Tafsir Ayat Puasa (11): Kisah Shirmah yang Tidak Kuat Puasa

Kisah Shirmah yang tidak kuat puasa dan Umar bin Khaththab yang melanggar saat malam hari berhubungan intim jadi kisah yang menarik untuk diambil pelajaran. Dan ini berkaitan dengan tafsir ayat puasa.

Dalam Musnad Imam Ahmad disebutkan hadits berikut.

Dari Mu’adz bin Jabal radhiyallahu ‘anhu, shalat dibagi menjadi tiga periode, puasa juga dibagi menjadi tiga periode. Adapun periode shalat, Nabi shallallahu ‘alaihi wa sallam tiba di Madinah, lantas beliau shalat selama tujuh belas bulan menghadap Baitul Maqdis. Kemudian turunlah firman Allah,

قَدْ نَرَى تَقَلُّبَ وَجْهِكَ فِى السَّمَاءِ فَلَنُوَلِّيَنَّكَ قِبْلَةً تَرْضَاهَا فَوَلِّ وَجْهَكَ شَطْرَ الْمَسْجِدِ الْحَرَامِ وَحَيْثُ مَا كُنْتُمْ فَوَلُّوا وُجُوهَكُمْ شَطْرَهُ

Sungguh Kami (sering) melihat mukamu menengadah ke langit, maka sungguh Kami akan memalingkan kamu ke kiblat yang kamu sukai. Palingkanlah mukamu ke arah Masjidil Haram. Dan di mana saja kamu berada, palingkanlah mukamu ke arahnya. Dan sesungguhnya orang-orang (Yahudi dan Nasrani) yang diberi Al-Kitab (Taurat dan Injil) memang mengetahui, bahwa berpaling ke Masjidil Haram itu adalah benar dari Rabbnya; dan Allah sekali-kali tidak lengah dari apa yang mereka kerjakan.” (QS. Al-Baqarah: 144). Maka ketika itu Allah memerintahkan untuk menghadap Makkah. Inilah periode pertama.

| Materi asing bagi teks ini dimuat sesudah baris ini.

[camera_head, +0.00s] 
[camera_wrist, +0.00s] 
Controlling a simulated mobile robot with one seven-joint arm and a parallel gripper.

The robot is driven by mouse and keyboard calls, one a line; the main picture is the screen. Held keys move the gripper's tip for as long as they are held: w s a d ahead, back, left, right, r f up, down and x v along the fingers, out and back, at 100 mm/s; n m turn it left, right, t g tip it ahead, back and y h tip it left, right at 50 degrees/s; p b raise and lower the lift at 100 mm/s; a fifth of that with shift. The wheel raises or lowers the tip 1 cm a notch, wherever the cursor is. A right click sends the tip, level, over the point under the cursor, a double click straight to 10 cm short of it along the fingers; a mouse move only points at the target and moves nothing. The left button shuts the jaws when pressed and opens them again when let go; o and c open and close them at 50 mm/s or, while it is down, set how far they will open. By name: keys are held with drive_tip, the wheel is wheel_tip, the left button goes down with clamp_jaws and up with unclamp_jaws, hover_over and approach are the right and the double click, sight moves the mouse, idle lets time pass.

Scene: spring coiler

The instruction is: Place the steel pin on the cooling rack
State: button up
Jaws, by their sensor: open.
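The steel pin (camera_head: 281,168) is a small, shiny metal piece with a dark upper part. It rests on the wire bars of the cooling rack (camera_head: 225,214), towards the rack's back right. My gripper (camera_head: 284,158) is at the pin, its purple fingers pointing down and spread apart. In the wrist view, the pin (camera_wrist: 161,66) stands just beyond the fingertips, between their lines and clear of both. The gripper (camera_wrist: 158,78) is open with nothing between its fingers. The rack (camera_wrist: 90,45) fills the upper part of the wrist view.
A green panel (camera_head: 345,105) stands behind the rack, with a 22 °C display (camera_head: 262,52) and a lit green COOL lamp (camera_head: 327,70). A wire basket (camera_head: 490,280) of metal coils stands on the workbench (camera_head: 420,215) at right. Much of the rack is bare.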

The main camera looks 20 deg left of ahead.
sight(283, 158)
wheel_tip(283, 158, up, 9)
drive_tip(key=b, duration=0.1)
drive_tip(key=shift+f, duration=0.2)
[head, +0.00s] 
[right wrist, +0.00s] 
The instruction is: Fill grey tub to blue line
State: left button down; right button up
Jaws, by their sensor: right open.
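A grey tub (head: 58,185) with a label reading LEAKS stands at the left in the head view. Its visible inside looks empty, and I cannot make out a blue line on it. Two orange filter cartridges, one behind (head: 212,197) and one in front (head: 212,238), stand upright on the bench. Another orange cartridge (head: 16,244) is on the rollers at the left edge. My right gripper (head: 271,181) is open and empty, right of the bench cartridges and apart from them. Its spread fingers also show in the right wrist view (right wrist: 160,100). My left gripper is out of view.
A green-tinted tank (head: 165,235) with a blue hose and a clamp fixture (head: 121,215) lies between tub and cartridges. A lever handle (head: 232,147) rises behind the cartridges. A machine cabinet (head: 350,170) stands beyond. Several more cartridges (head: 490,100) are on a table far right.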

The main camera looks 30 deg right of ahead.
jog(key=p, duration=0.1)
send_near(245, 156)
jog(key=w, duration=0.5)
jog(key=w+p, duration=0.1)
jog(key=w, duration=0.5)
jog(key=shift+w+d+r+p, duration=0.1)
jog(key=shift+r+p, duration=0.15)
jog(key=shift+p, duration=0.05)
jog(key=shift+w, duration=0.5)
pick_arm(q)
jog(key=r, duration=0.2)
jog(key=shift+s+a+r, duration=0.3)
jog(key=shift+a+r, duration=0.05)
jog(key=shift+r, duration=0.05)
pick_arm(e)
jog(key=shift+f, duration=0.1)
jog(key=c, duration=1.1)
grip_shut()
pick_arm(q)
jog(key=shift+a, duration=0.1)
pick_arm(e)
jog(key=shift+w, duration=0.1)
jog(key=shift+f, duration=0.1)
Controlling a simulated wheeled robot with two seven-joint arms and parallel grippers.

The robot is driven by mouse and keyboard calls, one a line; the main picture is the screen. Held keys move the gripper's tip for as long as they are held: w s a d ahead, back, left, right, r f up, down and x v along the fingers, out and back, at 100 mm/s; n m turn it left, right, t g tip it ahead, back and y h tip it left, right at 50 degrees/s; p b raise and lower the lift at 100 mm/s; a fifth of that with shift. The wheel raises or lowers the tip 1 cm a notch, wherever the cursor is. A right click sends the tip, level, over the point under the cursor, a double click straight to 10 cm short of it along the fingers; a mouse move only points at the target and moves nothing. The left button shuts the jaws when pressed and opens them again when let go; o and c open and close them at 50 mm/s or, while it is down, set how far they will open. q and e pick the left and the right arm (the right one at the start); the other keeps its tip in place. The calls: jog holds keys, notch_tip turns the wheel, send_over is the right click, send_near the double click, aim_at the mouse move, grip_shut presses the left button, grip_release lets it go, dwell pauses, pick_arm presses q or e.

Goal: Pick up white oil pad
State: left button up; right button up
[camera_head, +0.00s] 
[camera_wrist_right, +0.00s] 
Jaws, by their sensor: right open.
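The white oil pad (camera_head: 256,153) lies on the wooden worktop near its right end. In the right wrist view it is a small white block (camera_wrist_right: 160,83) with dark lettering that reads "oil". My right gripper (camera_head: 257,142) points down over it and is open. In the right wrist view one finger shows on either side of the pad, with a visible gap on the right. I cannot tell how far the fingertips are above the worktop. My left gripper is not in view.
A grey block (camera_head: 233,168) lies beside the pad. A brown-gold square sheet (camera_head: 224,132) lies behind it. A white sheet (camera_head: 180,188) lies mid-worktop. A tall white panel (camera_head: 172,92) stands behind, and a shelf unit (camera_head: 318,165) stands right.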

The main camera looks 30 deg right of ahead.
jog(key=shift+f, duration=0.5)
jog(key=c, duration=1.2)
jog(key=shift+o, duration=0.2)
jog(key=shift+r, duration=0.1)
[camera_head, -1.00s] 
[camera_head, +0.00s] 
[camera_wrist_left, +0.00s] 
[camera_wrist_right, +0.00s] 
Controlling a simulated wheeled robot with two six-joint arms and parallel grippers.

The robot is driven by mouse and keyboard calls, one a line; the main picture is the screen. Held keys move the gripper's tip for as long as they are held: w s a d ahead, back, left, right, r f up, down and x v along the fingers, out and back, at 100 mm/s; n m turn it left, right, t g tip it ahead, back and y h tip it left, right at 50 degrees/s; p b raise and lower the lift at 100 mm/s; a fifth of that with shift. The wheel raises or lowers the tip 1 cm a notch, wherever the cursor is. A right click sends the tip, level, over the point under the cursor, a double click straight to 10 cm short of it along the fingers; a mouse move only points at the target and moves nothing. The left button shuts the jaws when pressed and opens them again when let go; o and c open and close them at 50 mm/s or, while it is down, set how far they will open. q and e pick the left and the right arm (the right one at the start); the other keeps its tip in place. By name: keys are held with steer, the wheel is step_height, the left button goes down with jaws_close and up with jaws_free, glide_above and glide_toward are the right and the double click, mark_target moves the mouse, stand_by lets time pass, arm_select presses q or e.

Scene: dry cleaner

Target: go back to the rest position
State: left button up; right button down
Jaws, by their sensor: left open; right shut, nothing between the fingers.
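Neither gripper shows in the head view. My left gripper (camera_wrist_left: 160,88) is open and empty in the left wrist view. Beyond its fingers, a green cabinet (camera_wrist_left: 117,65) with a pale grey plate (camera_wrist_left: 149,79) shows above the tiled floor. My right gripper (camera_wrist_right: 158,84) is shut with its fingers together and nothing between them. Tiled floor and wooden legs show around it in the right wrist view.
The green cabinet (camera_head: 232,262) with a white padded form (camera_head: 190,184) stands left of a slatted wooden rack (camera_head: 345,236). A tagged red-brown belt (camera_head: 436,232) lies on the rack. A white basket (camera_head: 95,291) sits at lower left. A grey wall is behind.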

Lalu mereka berkumpul untuk shalat, lantas sebagian mereka mengumumkan kepada sebagian lainnya, sambil mengeraskan suara. Kemudian ada seseorang dari Anshar yaitu ‘Abdullah bin Zaid mendatangi Rasulullah shallallahu ‘alaihi wa sallam, lantas ia berkata, “Wahai Rasulullah, aku melihat seperti orang yang tertidur, yaitu antara orang yang tertidur dan sadar, aku melihat ada seseorang dengan dua baju berwarna hijau, ia menghadap kiblat lantas mengucapkan, “Allahu Akbar, Allahu Akbar, Asyhadu alla ilaaha illallah, Asyhadu alla ilaaha illallah, dua kali dua kali.” Bacaan itu diucapkan sampai selesai azan. Lalu berlalu waktu tanpa tergesa-gesa, ia mengucapkan seperti kalimat pertama, namun ia tambahkan kalimat “qad qaamatish shalaah, qad qaamatish shalaah”.” Rasulullah shallallahu ‘alaihi wa sallam kemudian mengatakan, “Suruhlah Bilal untuk mengumandangkan azan seperti itu.” Maka Bilal adalah orang pertama yang mengumandakan azan dengan kalimat tadi. Lantas Umar bin Al-Khaththab datang dan berkata, “Wahai Rasulullah, sungguh ia (‘Abdullah bin Zaid) telah bermimpi seperti mimpiku, namun ia telah mendahuluiku dalam menyampaikannya.” Inilah periode kedua.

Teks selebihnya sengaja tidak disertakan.